Jason Terry isn’t exactly wrong, in his estimation of the Sacramento Kings. It’s just that the mercurial veteran guard is technically a member of the Sacramento Kings right now, and you don’t often see candid appraisals of NBA teams given by players currently being paid by that actual team.
Terry was traded to the Kings midway through 2013-14, but he didn’t play a minute for his new team last season, citing a knee injury. JET instead rehabbed that knee in Dallas, the town that he won a title in with the Mavericks in 2011, and a town where he recently appeared on a local radio show, offering some Kings-related comments that probably won’t go over too well with the team’s core.
Bryan Gutierrez at ESPN Dallas was kind enough to transcribe Terry’s comments from 103.3’s “Fitzsimmons and Fredo Show,” which were then relayed through the Sacramento Bee, and Pro Basketball Talk.
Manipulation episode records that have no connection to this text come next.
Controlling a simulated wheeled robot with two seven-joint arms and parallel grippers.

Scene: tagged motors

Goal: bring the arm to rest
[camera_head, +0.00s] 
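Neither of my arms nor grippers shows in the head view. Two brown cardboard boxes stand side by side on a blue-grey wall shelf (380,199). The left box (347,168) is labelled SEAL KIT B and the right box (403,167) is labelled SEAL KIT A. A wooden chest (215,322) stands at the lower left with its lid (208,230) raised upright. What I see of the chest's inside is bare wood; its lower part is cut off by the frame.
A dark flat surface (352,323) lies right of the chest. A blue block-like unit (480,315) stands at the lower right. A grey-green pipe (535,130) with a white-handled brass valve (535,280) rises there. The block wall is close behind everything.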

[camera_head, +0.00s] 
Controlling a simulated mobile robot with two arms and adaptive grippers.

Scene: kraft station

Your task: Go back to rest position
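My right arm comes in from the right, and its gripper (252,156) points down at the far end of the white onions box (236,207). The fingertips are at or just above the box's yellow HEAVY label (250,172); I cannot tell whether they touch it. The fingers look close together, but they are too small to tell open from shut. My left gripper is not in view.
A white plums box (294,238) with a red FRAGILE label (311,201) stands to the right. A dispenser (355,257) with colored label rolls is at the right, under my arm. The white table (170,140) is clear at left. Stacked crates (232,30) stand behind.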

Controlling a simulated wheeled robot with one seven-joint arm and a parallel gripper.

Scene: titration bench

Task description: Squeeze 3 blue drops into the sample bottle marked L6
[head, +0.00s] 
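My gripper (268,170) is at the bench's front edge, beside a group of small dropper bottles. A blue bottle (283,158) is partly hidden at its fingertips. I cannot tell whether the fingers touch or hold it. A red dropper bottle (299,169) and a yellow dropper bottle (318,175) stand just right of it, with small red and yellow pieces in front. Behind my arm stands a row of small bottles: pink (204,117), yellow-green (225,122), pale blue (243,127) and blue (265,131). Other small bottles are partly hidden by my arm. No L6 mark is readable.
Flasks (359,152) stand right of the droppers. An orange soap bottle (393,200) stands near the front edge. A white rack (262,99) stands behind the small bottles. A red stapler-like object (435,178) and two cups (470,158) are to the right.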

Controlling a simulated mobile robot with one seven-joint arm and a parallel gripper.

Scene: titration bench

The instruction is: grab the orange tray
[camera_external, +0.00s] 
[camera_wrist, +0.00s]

Here’s Jason’s take on his, technical, teammates:
"I wouldn't say it's rebuilding, but a building process," Terry said. "DeMarcus Cousins, a huge talent. Attitude, a little shaky. Rudy Gay, not a proven winner in this league but a tremendous talent and a guy you can build around.
"They're in transition right now. For me, at this point in my career, I want championships."
With that in place?
DeMarcus Cousins? Huge talent. Attitude? A little shaky. By most accounts a good dude, but sometimes his shakiness gets him into trouble on the court.
Rudy Gay? Not a proven winner, but a tremendous talent.
Sacramento Kings? In a building process. In transition right now.
Jason Terry, at 36-years of age? He wants championships at this point in his career.
None of this is off base, it’s just rare to see an NBA player talk in this fashion, looking at his own team from the outside as someone who has never practiced nor played with the teammates in question.
The issue here is that Jason Terry would no doubt like to make the $5.8 million he’s owed on his contract for 2014-15, and that the Kings are in no hurry to pay Terry the full amount of that cash (or, more than likely, even an approximation of it) in order for him to go away. That amount was ramped up last February when his trade kicker was engaged when Brooklyn, disappointed at Terry’s production on both ends of the court, dumped Jason in a deal for Marcus Thornton.
The move was a salary dump for Sacramento, even with Terry’s deal on the books and the trade kicker handing him another $400,000. And after drafting for shooting guards in the lottery in both 2013 and 2014, it’s clear that the Kings are in no great hurry to introduce JET to northern California.
Terry has fallen off terribly over the last two years. Asked to play primarily at point guard in Brooklyn for the first time since his days in Atlanta, he shot an average mark from long range but was far below average in every other area of the game. He’ll turn 37 in September, and though one would think his spot-up game from behind the arc would age well, nobody is lining up to trade for Terry as he makes the NBA’s average salary.
The more depressing question, for Jason, is if anyone would sign him up if he and the Kings agreed to a buyout, and Terry became a free agent. JET talked up Dallas’ ascension to a “top four team in the Western Conference” and told the radio show that he “bleed[s] blue” and that “[he’s] a Maverick,” but that might not be enough to sway owner Mark Cuban and personnel chief Donnie Nelson, who declined to fight the Boston Celtics for Terry’s services when he became a free agent in 2012.
Jason Terry is a talker. It’s why he’ll make a good assistant coach, or a sound addition to the NBA TV set at some point. We just don’t know if he’s an NBA-caliber player anymore, which is a little sad.
Pining for Dallas on the airwaves may or may not work out, as the Mavs may eventually decide to take a flier on their semi-known quantity (they did, after all, recently re-acquire Tyson Chandler).
On the Kings’ end? Talking up the “shaky” attitude of their franchise player and saying “I’m a Maverick” on the radio may not be the smartest move for a guy that wants his cake (that guaranteed money) and the ability to eat it (a reunion in Dallas) too.